__DIRECTIONS FOR THIS TASK__: Find all lines in the records that include the word "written", and copy them out.

+-------+

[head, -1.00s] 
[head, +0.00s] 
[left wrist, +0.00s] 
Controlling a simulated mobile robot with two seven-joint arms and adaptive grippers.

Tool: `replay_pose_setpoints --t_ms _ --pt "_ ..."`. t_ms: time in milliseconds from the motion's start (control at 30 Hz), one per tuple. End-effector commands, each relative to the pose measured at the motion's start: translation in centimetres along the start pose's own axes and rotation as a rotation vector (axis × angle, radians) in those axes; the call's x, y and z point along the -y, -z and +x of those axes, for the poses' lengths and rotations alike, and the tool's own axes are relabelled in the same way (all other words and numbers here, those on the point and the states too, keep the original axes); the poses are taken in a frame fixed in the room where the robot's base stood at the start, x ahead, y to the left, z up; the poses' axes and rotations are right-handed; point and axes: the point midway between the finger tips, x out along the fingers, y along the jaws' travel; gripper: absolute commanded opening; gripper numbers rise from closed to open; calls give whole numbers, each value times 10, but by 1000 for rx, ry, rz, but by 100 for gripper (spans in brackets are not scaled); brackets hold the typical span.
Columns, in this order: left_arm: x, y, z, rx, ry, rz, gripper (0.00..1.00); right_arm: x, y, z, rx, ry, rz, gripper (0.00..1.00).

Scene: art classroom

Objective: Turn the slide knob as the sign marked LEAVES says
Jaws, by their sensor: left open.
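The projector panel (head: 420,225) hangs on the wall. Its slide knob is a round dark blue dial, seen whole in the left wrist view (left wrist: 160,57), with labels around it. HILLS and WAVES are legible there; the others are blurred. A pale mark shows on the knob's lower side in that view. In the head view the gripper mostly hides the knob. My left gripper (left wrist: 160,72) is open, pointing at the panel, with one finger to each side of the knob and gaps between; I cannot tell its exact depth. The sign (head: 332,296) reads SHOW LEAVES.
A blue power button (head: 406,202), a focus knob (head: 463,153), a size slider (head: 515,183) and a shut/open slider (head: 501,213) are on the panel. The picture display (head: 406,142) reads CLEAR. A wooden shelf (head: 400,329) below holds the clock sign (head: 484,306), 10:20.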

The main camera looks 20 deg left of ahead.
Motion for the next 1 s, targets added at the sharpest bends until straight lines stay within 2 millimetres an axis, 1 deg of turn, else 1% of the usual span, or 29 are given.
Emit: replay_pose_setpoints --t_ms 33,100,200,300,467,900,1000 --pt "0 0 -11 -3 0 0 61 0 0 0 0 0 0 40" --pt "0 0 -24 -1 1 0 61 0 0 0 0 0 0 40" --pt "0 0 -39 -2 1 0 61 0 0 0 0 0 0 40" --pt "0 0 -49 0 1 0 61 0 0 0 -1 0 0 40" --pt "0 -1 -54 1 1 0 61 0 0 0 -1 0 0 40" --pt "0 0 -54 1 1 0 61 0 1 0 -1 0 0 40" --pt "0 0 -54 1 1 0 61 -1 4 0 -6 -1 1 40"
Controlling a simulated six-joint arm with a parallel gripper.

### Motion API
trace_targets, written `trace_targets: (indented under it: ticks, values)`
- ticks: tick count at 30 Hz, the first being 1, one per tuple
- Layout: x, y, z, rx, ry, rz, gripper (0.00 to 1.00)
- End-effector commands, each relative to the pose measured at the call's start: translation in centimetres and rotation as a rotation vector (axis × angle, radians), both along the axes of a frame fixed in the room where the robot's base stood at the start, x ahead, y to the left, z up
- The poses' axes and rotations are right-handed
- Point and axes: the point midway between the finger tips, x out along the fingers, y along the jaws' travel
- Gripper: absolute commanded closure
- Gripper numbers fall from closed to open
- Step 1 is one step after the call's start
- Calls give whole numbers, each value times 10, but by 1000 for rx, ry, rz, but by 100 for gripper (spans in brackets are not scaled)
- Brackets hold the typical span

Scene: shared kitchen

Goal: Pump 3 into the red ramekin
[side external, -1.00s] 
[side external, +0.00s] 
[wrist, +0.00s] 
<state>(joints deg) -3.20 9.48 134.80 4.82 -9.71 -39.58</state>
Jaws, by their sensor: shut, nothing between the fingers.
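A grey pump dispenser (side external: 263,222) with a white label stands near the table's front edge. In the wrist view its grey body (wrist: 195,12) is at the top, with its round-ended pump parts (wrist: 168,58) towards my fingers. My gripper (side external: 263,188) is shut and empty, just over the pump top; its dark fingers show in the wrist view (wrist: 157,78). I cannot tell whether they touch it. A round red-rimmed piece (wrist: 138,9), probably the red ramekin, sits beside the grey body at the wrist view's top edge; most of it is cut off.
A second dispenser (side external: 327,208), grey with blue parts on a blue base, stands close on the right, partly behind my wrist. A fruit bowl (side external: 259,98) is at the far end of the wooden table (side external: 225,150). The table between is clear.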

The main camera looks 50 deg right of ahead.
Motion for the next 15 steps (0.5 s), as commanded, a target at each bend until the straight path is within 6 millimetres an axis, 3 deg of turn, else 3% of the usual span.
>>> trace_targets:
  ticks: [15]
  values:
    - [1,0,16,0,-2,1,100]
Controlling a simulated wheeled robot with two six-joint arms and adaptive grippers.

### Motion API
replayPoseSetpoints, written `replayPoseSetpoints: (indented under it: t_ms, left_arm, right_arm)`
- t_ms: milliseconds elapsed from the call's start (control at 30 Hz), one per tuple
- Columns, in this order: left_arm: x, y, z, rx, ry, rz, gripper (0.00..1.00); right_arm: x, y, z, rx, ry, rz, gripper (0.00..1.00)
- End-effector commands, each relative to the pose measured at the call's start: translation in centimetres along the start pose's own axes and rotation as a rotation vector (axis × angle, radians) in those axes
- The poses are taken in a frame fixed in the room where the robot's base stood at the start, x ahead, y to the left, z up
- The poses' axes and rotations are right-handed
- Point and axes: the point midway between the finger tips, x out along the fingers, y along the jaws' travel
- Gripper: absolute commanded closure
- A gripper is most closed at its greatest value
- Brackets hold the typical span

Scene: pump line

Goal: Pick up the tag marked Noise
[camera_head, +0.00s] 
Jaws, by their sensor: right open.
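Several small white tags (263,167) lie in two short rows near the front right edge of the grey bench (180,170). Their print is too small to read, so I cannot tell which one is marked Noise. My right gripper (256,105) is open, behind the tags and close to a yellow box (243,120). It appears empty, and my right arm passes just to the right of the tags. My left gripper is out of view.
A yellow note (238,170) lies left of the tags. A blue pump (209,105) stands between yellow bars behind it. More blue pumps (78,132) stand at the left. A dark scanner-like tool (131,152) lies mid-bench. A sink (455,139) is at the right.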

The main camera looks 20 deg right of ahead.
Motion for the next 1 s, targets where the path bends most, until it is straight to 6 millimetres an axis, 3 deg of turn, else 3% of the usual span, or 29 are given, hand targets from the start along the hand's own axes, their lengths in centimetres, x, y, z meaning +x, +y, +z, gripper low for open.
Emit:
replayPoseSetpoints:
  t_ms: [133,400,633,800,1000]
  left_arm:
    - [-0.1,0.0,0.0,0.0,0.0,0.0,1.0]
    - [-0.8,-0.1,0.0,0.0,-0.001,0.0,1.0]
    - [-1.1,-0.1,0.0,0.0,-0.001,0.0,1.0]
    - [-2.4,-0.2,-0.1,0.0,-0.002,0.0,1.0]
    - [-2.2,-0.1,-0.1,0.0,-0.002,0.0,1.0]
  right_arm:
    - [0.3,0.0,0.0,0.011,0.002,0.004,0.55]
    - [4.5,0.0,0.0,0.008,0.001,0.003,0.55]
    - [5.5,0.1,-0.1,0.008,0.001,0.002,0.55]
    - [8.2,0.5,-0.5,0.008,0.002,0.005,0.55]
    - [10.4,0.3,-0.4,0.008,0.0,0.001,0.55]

+-------+

__ANSWER BELOW__:
trace_targets, written `trace_targets: (indented under it: ticks, values)`
replayPoseSetpoints, written `replayPoseSetpoints: (indented under it: t_ms, left_arm, right_arm)`

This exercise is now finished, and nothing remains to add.